RUI: Giving the Maestro a Human Heart. Fostering Creativity in a Multi-Disciplinary Undergraduate Environment
The College Of New Jersey, Ewing NJ
Investigators
Abstract
The PI and her team will create, evaluate, revise and repeat a two-semester multi-disciplinary undergraduate research seminar at The College of New Jersey for students from the Schools of Science, Engineering, and Arts & Communication, that fosters creativity, scientific methods, and computational thinking, by encouraging novel problem-solving approaches. Participants in the seminar will collaboratively design and build artificial systems that can not only conduct an orchestra, but that also react and respond to the musicians.
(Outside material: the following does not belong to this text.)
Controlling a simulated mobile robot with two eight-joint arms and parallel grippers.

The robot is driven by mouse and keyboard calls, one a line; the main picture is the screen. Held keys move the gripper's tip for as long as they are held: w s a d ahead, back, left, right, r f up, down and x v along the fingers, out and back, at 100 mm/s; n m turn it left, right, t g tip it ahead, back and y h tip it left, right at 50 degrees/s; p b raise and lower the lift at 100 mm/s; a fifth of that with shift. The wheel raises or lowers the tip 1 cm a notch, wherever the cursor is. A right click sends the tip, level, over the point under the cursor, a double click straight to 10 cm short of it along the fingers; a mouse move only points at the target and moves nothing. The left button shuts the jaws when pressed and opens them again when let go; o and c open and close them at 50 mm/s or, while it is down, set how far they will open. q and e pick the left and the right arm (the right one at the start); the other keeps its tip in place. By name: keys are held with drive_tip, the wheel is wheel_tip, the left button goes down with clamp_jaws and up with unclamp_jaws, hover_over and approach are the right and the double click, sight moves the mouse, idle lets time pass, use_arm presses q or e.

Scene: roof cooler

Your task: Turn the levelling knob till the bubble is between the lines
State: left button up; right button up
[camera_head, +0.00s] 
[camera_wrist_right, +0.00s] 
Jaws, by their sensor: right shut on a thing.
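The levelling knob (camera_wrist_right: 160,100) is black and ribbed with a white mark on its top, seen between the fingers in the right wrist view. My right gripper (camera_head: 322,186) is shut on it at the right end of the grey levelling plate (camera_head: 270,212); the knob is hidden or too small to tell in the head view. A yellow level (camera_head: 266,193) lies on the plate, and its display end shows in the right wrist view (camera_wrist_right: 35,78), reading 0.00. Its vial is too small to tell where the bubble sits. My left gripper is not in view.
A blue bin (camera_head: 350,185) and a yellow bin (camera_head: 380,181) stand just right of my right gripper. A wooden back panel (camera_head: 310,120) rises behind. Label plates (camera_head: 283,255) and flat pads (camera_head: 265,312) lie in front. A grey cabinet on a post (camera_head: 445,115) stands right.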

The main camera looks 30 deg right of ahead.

Project outcomes will consist of systems that combine the physical arm movements of a robotic conductor with animated visual displays that provide feedback similar to the facial expression of a human conductor, thus giving the robotic conductor "a human heart." To achieve this goal the PI team will employ a new model for collaborative learning that stems directly from the research interests and expertise of the members of the PI team, unlike traditional approaches that concentrate mainly on pedagogical issues. Students will learn two behaviors that have been previously tied to increased creativity: collaboration and computational thinking. The course setting will also be used to analyze the creative, collaborative and cognitive processes. The course will be specifically geared toward rewarding creativity, and will compare final products through the consensual assessment technique. Broader Impacts: The project will change the teaching culture in the PI team's respective fields by integrating research and teaching, and will serve as a model for cross-disciplinary collaboration in an academic environment. It will bring together faculty and students for meaningful collaborative work within an innovative structure for undergraduate education that features novel applications of computer science and engineering, and which will therefore contribute to an increase in enrollment, retention and general interest in these areas. It will foster and reward creativity, by encouraging students to reach beyond the well-defined boundaries of their individual disciplines and take risks for the promise of larger rewards; at the same time, the analytical assessments will improve our understanding of creative processes within an undergraduate collaborative problem-solving environment. Last but not least, this research holds out the promise of rejuvenating arts organizations, by affording them a new role as motivators for science and engineering.